Proserpine is neither Classical nor a classic. She isn’t the queen of Hades but a 16th-century Italian courtesan who falls in love with the wrong man, tries to kill his fiancée, and stabs herself when he rejects her. Parisian audiences didn’t take her to their hearts. She appeared before them for a mere ten performances in 1887, briefly surfaced 12 years later, and then sank without trace until the Palazzetto Bru Zane, dedicated to the rediscovery of French Romantic opera, brought her back.

Bru Zane’s standards are, as usual, impeccable. Ulf Schirmer’s conducting is lucid and elegant, and the recording stars the soprano Véronique Gens in the title role. I recently heard her sing Halévy’s Reine de Chypre in Paris, and was struck, as I am here, by her warm voice and insight into character.

Proserpine itself isn’t easy to warm to on first or even second listening, but it’s interesting to hear a French composer grappling with Wagner. The melody lies in the orchestra – the vocal line is largely heightened recit, bar some exquisite ensembles in Act II. Contemporary audiences found the “advanced” composition difficult to grasp, but the orchestration, to a modern ear, sounds more like Gounod than Wagner or his followers, including Saint-Saëns’s rival Massenet, though Massenet might have made a better job of a love triangle involving a courtesan, a religious girl, and an idealistic young man.
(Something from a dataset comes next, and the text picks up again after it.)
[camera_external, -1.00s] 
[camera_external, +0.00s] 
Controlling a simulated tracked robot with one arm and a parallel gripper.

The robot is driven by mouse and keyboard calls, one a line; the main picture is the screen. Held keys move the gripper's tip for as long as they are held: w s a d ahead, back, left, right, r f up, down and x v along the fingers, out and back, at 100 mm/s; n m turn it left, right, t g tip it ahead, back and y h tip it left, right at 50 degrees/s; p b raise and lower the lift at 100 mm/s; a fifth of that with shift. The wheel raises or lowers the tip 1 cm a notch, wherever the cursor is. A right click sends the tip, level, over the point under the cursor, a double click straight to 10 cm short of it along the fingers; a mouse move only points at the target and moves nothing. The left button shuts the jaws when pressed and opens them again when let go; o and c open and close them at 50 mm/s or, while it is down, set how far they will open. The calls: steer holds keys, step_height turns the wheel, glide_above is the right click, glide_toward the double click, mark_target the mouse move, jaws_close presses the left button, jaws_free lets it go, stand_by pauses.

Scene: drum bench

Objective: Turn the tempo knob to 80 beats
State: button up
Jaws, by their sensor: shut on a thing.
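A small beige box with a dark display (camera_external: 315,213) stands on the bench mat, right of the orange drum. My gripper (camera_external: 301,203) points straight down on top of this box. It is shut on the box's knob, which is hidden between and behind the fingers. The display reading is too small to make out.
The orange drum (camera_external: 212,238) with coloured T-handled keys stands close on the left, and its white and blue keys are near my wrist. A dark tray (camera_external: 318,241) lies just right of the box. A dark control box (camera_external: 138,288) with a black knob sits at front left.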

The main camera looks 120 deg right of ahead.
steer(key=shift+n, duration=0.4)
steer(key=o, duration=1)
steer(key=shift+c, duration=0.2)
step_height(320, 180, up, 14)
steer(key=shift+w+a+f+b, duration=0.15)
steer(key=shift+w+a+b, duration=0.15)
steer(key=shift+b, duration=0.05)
The story fails to grip, partly because Proserpine and Sabatino, the tenor role, only share scenes in the first and last acts – and he prefers the convent-educated Angiola.

Frédéric Antoun and Marie-Adeline Henry do what they can with these rather thankless roles; Antoun gives an ardent performance as Sabatino, and Henry brings her sweet tones to the ingénue role. Baritone Andrew Foster-Williams makes an impressive brigand chief, one of those partly comic villains the French loved. Proserpine may not be as dramatic as Samson or Henry VIII, but it is, nevertheless, a welcome addition to the growing catalogue of neglected Saint-Saëns operas.